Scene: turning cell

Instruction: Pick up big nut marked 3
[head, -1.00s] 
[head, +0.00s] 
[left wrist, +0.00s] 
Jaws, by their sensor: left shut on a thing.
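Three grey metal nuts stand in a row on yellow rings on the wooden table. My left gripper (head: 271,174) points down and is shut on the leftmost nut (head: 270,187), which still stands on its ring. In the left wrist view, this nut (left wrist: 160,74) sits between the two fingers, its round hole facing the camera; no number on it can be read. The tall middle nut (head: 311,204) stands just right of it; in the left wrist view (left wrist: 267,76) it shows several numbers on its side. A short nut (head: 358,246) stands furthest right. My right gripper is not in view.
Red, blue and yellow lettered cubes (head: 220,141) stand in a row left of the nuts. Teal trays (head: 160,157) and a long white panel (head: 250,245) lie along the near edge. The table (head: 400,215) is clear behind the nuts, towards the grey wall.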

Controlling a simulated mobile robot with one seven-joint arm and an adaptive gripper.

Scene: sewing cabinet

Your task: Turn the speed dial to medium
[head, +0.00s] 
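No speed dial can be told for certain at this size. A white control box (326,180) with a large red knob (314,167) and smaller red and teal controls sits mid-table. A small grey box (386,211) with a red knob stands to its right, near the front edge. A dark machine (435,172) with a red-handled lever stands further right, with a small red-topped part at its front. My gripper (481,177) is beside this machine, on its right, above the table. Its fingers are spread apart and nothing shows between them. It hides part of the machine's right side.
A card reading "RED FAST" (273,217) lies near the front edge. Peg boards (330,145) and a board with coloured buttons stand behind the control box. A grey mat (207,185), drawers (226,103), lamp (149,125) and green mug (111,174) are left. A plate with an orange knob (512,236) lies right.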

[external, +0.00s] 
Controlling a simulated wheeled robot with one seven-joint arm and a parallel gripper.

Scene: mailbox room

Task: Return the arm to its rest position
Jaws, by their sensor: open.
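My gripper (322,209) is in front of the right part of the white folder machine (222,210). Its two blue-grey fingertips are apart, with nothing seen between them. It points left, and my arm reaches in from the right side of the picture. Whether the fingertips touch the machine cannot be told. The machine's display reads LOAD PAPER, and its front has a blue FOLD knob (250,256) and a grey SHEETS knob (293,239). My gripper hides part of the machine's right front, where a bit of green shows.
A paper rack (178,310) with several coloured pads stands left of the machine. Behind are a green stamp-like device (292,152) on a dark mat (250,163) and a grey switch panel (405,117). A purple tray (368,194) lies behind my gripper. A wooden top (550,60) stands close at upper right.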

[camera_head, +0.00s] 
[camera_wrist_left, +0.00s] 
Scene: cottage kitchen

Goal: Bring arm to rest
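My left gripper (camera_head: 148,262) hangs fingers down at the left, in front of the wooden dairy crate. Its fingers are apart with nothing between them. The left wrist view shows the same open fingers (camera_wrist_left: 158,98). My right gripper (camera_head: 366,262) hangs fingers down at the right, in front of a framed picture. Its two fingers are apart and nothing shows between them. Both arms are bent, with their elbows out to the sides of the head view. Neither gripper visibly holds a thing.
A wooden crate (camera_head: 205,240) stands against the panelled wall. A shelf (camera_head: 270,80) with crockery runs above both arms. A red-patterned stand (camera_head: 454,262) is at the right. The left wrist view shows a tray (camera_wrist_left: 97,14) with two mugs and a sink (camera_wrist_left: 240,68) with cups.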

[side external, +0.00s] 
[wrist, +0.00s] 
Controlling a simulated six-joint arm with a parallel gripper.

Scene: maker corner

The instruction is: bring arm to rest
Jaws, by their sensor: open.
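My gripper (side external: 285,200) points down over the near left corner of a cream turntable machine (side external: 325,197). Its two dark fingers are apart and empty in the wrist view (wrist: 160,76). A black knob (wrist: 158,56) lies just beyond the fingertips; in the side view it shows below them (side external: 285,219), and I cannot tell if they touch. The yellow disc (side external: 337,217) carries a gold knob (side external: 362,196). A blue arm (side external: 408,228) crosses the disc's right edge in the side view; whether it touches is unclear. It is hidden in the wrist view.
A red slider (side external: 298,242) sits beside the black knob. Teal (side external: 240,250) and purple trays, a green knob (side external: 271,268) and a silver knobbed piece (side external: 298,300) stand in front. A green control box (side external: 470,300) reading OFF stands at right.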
==============================
Short task: Find every line holding the word "Scene"; give their count and nothing else.

Correct answer: 5